This Is AuburnElectronic Theses and Dissertations

Design and Evaluation of a 3D Road Geometry Based Heavy Truck Fuel Optimization System

Date

2010-07-28

Author

Huang, Wei

Type of Degree

dissertation

Department

Mechanical Engineering

Abstract

This dissertation develops a 3D road geometry based optimal powertrain control system in reducing the fuel consumption of heavy trucks. The real-time optimal control (OC) system, solving a constrained nonlinear programming problem, is designed to predict and command the optimal throttle, brake torque (generated from the engine retarder), gear shifting, and velocity trajectory to minimize the fuel consumption and travel time. Throttle and gear shifting are continuous and discrete control inputs respectively, which is a mixeddiscrete nonlinear programming problem (MDNLP).

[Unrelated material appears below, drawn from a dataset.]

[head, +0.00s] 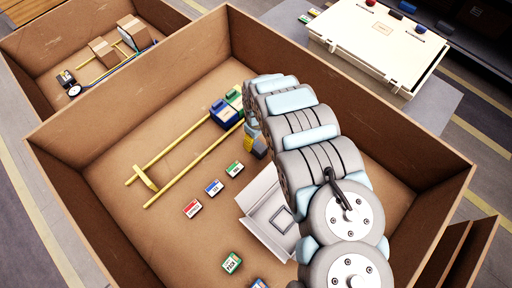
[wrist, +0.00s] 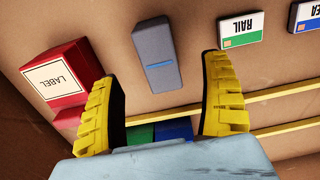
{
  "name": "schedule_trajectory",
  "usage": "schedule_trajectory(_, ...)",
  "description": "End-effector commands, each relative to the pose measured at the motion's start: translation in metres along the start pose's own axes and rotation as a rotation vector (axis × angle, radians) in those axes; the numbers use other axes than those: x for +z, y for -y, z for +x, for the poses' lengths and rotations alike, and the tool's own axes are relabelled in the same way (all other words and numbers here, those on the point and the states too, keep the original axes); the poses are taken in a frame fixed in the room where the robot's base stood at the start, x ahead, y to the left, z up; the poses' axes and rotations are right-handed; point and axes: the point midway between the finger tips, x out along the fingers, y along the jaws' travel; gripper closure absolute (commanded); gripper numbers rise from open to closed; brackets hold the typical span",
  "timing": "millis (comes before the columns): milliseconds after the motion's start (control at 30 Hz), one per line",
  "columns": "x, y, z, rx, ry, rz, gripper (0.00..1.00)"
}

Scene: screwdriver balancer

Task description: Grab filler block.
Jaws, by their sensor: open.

The optimization solver developed is an interior-point algorithm plus a rounding-off method, where all discrete gear ratios are handled as continuous variables and optimized, and then the optimal discrete gear ratios are obtained by rounding up each continuous gear ratio to the nearest discrete value. Simulation and experimental tests of a Class 8 truck are conducted with GIS 3D road geometries. Test results show that the optimal control system is able to reduce fuel consumption up to 3.0% with small travel time increases on level and rolling terrains when compared to the defined baseline. When on the highly mountainous terrain with steep crest slope and long slope length, the OC could only save a small amount of fuel. Thus, it is found that the gain in fuel economy is directly effected by the change in terrain type. Additionally, sensitivity analyses for the terrain and road geometry are conducted to investigate how the change of the terrain and the errors in the terrain data effect the gain in fuel economy and the system performance. For the terrain sensitivity, it is found that the gain in fuel economy is directly related to the change of road grade (both the magnitude and frequency) and slope length. For the terrain error sensitivity, the road error largely effects both the fuel economy and the system performance. This research reveals that the impact from the absolute error (a shift in the slope position) on the fuel savings is not as evident as that from the relative error (a different slope value). The impact from both absolute and relative errors on the system performance is significant, which shows the requirement to apply a high accuracy road map in real road tests as well as in production uses.